* _REQUIRED TASK_: Extract all lines that hold the string "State".

* _DATA SUPPLIED_:
---

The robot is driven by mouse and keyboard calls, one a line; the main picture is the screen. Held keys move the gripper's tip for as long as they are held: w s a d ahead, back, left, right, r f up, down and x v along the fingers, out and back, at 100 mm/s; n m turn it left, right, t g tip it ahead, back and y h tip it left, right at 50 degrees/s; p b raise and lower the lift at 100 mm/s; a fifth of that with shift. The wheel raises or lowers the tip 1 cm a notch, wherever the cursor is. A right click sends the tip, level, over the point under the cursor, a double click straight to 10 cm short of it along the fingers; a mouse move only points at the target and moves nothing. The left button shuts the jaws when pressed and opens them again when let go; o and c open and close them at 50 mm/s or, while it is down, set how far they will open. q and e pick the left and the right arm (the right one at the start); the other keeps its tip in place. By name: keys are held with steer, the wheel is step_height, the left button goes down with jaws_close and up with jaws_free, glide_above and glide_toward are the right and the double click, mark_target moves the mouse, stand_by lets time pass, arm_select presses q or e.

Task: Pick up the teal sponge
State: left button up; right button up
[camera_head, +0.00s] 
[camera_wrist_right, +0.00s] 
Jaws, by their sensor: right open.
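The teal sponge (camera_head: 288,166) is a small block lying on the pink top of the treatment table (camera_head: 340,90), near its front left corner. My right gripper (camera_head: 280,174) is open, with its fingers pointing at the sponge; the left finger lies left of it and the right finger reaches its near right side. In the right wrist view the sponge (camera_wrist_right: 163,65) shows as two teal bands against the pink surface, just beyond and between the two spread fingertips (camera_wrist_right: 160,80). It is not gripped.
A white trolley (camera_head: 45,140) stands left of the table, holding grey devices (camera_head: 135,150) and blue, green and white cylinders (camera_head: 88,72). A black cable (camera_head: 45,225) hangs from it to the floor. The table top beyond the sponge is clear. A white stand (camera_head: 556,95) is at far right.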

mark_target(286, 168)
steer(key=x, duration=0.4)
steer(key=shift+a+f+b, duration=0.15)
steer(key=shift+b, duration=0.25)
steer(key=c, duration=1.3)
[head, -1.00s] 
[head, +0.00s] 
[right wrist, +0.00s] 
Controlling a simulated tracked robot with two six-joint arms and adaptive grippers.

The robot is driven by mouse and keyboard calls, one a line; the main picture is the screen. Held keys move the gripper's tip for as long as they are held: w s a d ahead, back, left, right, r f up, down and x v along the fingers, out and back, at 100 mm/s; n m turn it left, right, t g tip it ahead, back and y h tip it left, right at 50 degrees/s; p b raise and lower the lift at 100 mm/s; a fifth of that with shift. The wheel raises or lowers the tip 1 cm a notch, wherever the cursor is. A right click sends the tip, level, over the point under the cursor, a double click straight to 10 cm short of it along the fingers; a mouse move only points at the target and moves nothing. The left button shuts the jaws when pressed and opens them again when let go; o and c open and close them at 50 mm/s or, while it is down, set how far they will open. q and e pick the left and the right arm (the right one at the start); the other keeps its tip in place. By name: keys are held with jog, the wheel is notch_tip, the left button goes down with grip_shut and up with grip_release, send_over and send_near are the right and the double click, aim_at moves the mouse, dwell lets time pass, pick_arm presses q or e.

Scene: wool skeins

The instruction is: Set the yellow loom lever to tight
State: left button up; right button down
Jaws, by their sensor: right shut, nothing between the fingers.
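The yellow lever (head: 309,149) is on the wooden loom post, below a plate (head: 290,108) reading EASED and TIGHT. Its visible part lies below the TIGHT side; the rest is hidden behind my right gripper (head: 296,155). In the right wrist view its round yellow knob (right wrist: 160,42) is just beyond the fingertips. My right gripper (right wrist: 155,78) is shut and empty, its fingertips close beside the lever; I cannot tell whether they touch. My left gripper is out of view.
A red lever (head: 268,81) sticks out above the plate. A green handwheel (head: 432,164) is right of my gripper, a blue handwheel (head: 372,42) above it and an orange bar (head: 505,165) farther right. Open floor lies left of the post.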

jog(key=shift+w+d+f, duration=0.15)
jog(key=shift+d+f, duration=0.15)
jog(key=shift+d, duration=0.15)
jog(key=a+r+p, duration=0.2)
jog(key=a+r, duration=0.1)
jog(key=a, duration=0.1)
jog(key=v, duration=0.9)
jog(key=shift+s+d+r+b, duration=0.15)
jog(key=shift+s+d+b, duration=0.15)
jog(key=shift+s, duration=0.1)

---

* _COMPLETED EXERCISE_:
State: left button up; right button up
State: left button up; right button down

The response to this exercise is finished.